===== DATA FOR THIS EXERCISE =====

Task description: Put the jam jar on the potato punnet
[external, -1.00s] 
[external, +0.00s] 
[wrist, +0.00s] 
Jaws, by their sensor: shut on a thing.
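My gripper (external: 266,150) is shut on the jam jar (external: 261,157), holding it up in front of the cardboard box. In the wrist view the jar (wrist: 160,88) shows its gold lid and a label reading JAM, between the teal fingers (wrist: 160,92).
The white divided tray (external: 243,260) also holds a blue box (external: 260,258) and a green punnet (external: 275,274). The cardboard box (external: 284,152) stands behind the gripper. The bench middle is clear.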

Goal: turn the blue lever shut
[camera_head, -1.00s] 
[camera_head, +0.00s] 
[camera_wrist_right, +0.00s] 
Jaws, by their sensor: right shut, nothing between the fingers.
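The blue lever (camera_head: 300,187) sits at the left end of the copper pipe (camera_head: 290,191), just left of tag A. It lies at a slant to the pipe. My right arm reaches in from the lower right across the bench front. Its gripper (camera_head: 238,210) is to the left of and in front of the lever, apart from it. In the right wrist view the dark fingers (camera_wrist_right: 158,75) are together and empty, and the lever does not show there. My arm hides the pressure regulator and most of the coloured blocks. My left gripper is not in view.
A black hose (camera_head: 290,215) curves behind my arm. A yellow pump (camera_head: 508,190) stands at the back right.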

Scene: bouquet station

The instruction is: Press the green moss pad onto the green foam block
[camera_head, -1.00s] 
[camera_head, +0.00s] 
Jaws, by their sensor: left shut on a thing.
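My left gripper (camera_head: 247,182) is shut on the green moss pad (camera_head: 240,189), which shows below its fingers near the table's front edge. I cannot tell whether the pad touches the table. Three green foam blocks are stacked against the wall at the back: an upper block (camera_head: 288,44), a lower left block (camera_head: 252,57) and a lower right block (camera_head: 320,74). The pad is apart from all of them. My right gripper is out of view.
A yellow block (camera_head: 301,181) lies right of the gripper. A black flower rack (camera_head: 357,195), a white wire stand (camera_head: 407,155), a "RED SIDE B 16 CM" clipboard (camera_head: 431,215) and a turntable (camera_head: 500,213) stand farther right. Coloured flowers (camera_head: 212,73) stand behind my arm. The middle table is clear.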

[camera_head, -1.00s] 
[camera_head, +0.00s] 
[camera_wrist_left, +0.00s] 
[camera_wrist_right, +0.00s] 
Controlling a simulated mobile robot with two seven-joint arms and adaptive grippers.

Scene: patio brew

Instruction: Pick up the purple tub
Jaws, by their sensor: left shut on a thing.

=====

• _SET TASK_: Take the lines from the first line of the records through the line holding "[wrist, +0.00s]", both included, and please reproduce them exactly with nothing added.

• _ANSWER FOR THE TASK_:
Task description: Put the jam jar on the potato punnet
[external, -1.00s] 
[external, +0.00s] 
[wrist, +0.00s] 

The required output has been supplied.